WRITTEN INSTRUCTION:
Using the data below, return the stretch from the line that contains "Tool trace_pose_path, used" through the line that contains "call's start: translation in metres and", both included, exactly as it stands and nothing beyond it.

EXERCISE INPUT:
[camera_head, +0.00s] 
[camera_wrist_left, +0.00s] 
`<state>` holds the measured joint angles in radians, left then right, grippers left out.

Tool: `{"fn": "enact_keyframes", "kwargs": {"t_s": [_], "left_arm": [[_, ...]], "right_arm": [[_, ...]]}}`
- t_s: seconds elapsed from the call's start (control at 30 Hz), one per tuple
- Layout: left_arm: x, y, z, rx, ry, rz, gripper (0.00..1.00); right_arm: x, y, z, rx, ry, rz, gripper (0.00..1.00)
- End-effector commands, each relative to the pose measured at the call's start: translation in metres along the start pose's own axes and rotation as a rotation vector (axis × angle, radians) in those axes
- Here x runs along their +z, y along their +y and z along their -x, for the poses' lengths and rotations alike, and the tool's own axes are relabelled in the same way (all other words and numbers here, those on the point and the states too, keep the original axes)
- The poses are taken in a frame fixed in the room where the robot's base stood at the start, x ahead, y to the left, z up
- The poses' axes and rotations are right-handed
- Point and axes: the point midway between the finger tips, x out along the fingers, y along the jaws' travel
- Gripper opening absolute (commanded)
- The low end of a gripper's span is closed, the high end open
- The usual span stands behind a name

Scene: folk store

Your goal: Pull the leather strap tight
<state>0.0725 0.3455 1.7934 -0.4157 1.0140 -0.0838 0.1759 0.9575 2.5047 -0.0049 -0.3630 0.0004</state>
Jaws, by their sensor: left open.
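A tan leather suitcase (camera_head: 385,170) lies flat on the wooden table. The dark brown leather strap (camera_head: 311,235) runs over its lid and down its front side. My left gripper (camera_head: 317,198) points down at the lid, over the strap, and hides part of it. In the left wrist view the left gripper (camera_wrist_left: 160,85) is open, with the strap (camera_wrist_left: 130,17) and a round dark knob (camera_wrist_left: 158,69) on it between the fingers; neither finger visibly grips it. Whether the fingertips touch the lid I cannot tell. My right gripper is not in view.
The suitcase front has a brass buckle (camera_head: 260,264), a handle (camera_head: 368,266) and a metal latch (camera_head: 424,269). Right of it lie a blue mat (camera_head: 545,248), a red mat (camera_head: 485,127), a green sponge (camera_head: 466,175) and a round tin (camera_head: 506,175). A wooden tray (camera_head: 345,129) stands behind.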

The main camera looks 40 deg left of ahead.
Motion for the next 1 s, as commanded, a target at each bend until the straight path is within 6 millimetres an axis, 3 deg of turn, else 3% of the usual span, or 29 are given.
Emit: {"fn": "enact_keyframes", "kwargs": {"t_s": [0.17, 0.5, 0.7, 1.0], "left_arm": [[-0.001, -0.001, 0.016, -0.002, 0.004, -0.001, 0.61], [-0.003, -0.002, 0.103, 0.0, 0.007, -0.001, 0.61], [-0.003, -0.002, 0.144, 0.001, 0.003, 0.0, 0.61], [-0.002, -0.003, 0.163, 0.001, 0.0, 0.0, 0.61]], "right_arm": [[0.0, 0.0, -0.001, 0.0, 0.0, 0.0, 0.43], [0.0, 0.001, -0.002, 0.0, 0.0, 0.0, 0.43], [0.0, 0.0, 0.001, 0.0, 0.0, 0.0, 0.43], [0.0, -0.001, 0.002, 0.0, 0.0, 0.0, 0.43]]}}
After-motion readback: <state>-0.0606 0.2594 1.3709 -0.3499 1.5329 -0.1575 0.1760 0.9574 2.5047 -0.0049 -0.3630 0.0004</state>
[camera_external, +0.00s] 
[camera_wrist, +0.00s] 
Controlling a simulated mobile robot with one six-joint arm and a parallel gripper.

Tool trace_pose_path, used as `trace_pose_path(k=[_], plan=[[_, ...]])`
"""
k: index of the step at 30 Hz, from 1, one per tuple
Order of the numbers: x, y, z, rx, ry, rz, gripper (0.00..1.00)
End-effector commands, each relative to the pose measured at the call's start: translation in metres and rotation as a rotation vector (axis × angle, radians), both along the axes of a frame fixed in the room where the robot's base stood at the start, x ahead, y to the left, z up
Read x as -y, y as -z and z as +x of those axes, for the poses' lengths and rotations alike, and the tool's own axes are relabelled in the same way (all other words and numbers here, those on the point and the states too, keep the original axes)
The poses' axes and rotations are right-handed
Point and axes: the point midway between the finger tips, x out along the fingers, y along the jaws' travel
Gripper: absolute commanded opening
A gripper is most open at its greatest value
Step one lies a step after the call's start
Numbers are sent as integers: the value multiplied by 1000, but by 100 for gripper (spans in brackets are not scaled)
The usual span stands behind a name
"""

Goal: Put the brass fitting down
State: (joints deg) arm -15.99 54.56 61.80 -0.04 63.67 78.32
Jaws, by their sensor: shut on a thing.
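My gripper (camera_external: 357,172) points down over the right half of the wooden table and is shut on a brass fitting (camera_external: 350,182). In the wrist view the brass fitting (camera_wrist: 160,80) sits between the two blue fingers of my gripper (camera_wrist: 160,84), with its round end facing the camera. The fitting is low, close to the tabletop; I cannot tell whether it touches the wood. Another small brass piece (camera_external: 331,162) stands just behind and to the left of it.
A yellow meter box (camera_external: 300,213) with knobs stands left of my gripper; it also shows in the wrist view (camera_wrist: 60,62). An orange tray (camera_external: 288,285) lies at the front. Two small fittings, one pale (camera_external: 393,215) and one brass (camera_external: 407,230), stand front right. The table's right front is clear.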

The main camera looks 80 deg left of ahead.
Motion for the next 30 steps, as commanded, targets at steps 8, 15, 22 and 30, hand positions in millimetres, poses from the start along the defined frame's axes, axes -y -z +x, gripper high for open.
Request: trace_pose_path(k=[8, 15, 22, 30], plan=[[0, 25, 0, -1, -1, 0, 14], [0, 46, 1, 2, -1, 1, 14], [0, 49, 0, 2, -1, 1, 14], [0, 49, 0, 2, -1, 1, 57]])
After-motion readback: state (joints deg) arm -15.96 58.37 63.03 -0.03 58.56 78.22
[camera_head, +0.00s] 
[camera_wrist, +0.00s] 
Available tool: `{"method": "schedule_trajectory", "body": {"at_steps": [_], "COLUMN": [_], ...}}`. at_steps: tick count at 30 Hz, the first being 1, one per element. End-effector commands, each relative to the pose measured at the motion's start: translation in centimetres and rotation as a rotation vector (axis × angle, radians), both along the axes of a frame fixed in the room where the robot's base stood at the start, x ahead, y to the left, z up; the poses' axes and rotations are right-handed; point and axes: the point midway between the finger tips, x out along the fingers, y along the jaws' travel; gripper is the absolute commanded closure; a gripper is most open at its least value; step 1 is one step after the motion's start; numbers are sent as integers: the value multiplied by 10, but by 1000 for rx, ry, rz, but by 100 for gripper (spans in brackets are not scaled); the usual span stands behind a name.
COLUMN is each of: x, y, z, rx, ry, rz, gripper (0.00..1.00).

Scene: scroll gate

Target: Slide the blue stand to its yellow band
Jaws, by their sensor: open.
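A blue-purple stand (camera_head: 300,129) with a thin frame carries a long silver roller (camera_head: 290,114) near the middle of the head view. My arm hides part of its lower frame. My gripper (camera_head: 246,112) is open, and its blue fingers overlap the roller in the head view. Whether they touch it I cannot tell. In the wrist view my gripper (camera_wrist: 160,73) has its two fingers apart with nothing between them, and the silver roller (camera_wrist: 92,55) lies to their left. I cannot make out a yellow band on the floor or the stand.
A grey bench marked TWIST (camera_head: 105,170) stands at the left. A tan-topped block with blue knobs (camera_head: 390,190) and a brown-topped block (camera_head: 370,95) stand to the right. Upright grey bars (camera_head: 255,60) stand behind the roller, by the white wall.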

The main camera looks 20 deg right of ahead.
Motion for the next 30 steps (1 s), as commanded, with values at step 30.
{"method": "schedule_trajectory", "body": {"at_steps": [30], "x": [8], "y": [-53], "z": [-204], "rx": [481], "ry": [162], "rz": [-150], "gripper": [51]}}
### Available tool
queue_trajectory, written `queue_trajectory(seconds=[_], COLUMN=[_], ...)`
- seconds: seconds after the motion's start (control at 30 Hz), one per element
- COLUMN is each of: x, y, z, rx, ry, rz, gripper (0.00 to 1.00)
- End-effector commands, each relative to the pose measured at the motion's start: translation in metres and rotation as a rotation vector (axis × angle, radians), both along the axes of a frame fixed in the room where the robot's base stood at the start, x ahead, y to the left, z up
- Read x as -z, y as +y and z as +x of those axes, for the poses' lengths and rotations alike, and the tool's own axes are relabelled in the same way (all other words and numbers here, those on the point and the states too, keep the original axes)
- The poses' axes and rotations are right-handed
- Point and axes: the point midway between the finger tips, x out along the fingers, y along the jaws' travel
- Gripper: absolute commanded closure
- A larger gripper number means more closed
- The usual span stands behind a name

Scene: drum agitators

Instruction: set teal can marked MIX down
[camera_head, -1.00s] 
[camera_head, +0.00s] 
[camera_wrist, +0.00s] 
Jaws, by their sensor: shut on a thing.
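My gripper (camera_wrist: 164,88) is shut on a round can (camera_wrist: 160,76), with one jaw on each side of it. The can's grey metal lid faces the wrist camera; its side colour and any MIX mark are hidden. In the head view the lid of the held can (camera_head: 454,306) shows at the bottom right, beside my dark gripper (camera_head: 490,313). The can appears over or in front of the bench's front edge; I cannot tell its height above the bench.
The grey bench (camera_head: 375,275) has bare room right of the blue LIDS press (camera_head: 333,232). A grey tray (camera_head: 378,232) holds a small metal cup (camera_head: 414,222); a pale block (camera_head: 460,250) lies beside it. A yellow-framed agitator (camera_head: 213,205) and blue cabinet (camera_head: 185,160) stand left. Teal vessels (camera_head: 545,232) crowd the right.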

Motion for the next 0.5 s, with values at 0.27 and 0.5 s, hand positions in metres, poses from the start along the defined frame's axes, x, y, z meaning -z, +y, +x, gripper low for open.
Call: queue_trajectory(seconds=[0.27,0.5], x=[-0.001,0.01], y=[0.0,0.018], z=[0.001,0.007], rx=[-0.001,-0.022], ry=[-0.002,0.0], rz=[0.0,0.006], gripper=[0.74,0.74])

FULL SOLUTION:
Tool trace_pose_path, used as `trace_pose_path(k=[_], plan=[[_, ...]])`
"""
k: index of the step at 30 Hz, from 1, one per tuple
Order of the numbers: x, y, z, rx, ry, rz, gripper (0.00..1.00)
End-effector commands, each relative to the pose measured at the call's start: translation in metres and rotation as a rotation vector (axis × angle, radians), both along the axes of a frame fixed in the room where the robot's base stood at the start, x ahead, y to the left, z up

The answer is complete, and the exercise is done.